When there are a lot of things to do I often choose to do something other than those things and let those others sort of languish there. The thing I choose to do is usually unproductive as opposed to the others which are all probably considered at least minimally productive. Meanwhile the anxiety builds and deadlines approach sooner and it is an unhealthy and counterproductive habit.

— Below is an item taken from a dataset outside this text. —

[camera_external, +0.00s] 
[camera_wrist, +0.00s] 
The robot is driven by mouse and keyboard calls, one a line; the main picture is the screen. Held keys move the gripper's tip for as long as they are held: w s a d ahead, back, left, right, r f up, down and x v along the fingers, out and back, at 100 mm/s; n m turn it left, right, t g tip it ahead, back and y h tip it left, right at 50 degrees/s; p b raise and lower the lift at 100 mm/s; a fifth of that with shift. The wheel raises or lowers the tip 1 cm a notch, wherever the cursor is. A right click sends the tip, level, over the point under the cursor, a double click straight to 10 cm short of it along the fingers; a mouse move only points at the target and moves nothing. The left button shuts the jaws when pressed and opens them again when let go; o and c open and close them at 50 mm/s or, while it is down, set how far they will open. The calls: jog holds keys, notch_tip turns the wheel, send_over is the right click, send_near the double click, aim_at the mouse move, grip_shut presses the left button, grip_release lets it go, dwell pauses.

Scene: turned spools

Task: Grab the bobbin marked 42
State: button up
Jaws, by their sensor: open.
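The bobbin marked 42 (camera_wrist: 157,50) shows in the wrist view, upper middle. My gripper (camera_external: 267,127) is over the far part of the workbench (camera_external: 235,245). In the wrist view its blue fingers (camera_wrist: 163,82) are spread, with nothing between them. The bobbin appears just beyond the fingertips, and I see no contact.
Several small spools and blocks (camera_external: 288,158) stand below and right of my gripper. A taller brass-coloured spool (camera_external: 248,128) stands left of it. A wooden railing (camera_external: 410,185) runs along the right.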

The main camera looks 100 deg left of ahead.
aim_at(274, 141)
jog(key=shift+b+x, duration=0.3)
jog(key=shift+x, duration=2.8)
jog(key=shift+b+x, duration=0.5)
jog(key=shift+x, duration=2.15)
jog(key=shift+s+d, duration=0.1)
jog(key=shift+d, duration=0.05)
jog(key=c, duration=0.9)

The whole time I've been sitting here trying to figure out what I should do first, or at least what I should write about instead, there has been this thudding going on above the ceiling. I figure it is vents contracting or the wind blowing and tune it out for a bit. It goes on. Background noise. But then I turn off the music and sit and listen to it, and the more I listen the more the possibility that a rat has been caught in a trap and is trying desperately to flap itself free becomes real. And what was once just a droning background noise has suddenly dominated completely my thoughts, and I become transfixed with the idea that there is a rat dying just above my room, a breathing creature with a subjective experience, experiencing what it is to die. Caught in a crushing metal device for no reason at all, just because it gave off the smell of something good to eat. But the creature doesn't know reasons. It only knows that terminal fear. The thudding is beginning to quiet down. The whole thing is like the progression of some sort of morbid song.
Sometimes contemplating certain aspects of reality is unbearable. And that short list of things on my to do list becomes unbearable as well. Everything becomes cast under this unbearable light when you reach a mood like this. It doesn't take any sort of cheering up to cure it. It just takes time for it to pass.
I hope I'm just mistaken and those thuds were nothing but structural groans. Waste of a post.